I need a fast generic way in PHP to extract the City and Zipcode (when available) information from an input string.

The string can be of the following forms

  1. $input_str = "123 Main Street, New Haven, CT";
  2. $input_str = "123 Main Street, New Haven, CT 06510";
  3. $input_str = "New Haven, CT, United States";
  4. $input_str = "New Haven, CT 06510";

I was thinking that for (1) & (3) atleast I could explode the input string with "," and then loop thru the array to find a 2 digit STATE character and ignore it.
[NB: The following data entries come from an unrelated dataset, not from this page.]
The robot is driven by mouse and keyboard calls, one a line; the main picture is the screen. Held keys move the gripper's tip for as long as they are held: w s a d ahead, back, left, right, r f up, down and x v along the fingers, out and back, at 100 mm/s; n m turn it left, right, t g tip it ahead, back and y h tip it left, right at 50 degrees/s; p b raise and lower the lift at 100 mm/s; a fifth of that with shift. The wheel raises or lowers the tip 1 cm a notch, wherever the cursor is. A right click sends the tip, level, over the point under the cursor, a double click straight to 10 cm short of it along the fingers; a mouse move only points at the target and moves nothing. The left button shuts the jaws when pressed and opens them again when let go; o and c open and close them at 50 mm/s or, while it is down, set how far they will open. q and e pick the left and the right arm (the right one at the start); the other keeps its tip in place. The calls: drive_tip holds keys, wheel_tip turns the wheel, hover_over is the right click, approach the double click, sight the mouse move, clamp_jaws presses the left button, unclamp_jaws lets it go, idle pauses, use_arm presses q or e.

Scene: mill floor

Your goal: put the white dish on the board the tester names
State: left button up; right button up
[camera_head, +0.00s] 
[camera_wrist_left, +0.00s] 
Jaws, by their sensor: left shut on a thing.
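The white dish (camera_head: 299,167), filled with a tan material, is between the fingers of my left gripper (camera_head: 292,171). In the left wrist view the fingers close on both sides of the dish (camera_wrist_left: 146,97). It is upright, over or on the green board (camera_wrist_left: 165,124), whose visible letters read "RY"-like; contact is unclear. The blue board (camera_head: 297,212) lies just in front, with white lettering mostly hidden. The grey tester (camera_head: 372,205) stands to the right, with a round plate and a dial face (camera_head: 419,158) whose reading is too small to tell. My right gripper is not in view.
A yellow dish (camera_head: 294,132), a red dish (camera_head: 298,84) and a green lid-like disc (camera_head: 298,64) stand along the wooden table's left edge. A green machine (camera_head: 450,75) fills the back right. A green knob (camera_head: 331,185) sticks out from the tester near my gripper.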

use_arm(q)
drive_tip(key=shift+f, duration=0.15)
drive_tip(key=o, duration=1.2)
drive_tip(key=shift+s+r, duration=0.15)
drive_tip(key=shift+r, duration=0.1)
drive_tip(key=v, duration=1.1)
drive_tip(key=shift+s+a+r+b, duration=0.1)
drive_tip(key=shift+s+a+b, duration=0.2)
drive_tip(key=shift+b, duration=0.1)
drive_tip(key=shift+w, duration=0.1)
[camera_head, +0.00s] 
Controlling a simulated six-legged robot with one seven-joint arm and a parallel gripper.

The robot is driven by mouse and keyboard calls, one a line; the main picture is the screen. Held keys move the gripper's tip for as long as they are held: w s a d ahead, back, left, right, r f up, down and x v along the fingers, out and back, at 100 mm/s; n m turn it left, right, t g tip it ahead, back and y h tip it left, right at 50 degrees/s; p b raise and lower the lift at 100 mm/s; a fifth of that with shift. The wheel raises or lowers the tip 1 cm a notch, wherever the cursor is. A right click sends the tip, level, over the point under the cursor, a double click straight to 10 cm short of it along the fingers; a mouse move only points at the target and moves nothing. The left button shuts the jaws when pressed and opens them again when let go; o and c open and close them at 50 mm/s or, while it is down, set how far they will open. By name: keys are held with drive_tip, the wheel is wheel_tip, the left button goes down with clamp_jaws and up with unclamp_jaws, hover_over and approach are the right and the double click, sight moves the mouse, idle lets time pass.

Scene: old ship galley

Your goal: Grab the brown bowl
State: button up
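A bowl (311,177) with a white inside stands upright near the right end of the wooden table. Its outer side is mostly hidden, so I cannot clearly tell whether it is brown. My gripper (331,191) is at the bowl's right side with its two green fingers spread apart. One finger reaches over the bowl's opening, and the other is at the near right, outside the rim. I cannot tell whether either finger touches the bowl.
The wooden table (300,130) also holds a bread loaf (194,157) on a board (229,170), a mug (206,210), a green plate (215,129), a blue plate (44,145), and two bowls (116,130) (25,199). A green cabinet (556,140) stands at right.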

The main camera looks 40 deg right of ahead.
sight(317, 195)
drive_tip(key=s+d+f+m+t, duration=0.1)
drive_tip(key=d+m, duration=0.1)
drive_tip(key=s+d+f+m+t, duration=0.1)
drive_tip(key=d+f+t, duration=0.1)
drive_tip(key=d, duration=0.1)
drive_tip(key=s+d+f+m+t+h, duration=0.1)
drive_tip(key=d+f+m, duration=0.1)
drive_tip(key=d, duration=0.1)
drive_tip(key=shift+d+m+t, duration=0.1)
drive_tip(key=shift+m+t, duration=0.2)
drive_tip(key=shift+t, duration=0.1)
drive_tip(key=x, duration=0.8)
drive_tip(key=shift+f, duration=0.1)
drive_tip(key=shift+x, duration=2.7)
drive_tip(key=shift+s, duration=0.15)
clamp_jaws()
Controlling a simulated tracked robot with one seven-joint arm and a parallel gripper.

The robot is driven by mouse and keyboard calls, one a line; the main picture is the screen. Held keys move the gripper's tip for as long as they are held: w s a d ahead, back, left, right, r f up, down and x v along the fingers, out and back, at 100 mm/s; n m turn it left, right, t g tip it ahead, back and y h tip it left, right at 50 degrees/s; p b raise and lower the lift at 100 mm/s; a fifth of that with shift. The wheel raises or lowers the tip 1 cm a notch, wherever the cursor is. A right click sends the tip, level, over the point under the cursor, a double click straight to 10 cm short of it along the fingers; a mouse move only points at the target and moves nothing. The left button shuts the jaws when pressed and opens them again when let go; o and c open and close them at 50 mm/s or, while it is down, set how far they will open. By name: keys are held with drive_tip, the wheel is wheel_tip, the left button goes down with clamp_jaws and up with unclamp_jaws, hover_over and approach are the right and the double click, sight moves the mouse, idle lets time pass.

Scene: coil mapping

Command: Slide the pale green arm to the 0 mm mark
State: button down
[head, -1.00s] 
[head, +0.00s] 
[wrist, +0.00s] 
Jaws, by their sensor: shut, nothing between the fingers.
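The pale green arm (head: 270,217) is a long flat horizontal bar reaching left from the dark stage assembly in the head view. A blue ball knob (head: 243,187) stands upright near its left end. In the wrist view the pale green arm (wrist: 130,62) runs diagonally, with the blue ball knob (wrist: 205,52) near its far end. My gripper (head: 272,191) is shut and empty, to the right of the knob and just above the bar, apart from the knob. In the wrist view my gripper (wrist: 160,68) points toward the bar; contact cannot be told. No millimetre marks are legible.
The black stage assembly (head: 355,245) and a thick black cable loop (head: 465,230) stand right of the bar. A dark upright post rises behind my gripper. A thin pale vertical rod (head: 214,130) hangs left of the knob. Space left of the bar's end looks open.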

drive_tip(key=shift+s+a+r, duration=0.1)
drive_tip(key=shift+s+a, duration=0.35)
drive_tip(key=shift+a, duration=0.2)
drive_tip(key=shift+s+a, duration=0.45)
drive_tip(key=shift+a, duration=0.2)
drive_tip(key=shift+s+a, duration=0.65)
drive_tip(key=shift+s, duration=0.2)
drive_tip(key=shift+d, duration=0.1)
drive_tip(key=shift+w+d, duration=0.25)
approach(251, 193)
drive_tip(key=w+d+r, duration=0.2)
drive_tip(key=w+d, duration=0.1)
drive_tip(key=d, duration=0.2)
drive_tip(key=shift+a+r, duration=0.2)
But I'm stuck beyond this point.

$search_values = explode(',' ,$input_str);
foreach($search_values as $search)
{
    $trim_search = trim($search);   // Remove any trailing white spaces

    // If the 2 digit State is provided without Zipcode, ignore it
    if (strlen($trim_search) == 2)
    {
        //echo 'Ignoring State Without Zipcode: ' . $search . '<br>';
        continue;
    }

    ...

Solution

  • I'm not the greatest with regex, but here's a shot in finding a 2 character state with or without a zip code.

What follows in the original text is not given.